## Rows with robot tool calls

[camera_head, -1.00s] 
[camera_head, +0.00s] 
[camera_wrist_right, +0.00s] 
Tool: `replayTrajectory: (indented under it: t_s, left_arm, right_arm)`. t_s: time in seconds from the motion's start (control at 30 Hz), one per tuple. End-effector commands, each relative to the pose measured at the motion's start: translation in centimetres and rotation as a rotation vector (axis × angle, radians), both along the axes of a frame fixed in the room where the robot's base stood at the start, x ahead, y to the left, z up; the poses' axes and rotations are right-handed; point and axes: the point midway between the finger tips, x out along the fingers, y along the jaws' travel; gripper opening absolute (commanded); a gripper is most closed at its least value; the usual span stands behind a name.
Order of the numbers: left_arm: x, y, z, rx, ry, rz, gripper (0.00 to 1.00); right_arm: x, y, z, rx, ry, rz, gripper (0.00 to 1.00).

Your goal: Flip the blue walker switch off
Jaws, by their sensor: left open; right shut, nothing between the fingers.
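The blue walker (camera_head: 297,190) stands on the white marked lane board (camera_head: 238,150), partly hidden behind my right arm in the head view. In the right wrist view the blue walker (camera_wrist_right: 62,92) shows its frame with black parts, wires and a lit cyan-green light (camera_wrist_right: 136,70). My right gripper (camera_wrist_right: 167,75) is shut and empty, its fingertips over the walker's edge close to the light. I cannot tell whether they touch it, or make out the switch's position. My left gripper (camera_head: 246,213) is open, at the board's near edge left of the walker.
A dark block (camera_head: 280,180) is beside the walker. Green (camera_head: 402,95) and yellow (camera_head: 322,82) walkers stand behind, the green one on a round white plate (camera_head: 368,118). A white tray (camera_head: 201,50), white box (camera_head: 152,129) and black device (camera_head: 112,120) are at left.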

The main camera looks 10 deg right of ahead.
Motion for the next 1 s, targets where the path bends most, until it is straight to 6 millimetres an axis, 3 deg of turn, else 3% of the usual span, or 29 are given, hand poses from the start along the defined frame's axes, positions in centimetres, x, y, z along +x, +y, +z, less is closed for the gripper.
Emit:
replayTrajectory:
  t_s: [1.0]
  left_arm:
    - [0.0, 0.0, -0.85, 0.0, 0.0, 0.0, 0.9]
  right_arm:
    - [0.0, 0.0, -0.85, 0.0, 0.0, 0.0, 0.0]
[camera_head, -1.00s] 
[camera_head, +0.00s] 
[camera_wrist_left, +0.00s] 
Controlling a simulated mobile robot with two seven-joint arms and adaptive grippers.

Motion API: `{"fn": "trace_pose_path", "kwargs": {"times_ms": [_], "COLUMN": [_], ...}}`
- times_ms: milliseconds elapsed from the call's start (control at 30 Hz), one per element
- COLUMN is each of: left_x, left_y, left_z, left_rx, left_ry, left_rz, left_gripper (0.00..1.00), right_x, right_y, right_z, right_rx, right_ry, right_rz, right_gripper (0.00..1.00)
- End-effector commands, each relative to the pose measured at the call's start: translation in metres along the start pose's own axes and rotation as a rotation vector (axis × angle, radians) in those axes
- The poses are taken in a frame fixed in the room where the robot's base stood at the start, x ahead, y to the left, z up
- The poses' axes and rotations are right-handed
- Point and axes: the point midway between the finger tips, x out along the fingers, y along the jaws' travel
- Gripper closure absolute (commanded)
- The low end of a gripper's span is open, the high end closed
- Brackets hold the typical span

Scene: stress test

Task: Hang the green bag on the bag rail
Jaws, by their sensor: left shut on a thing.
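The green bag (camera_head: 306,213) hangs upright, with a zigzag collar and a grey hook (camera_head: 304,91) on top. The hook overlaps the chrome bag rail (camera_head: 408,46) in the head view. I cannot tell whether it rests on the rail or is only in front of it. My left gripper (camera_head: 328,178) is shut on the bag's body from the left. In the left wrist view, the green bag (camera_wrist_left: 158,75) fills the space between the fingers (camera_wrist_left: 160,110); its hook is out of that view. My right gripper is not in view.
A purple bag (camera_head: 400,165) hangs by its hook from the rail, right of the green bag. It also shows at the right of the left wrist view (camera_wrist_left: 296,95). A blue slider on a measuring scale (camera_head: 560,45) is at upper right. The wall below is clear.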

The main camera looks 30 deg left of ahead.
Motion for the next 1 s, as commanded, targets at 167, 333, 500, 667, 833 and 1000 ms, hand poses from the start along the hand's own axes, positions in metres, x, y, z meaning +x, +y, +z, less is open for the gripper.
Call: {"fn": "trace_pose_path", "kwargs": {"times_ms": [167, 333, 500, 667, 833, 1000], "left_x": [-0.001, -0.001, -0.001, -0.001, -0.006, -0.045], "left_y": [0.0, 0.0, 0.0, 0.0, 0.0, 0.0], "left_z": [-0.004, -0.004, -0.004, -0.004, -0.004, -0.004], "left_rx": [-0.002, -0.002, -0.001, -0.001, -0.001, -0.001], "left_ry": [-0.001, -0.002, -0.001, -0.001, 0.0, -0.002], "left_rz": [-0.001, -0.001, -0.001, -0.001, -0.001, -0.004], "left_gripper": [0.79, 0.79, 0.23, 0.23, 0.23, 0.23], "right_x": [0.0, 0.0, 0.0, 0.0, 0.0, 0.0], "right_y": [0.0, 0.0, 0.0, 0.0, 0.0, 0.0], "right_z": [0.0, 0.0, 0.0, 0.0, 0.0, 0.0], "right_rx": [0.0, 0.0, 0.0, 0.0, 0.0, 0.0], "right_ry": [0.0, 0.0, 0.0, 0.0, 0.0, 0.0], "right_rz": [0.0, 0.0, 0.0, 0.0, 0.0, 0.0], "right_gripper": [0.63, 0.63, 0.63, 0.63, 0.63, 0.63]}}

## Exercise description
Look through the listing above. Pick out each line with "main" and copy it.

## Exercise output
The main camera looks 10 deg right of ahead.
The main camera looks 30 deg left of ahead.

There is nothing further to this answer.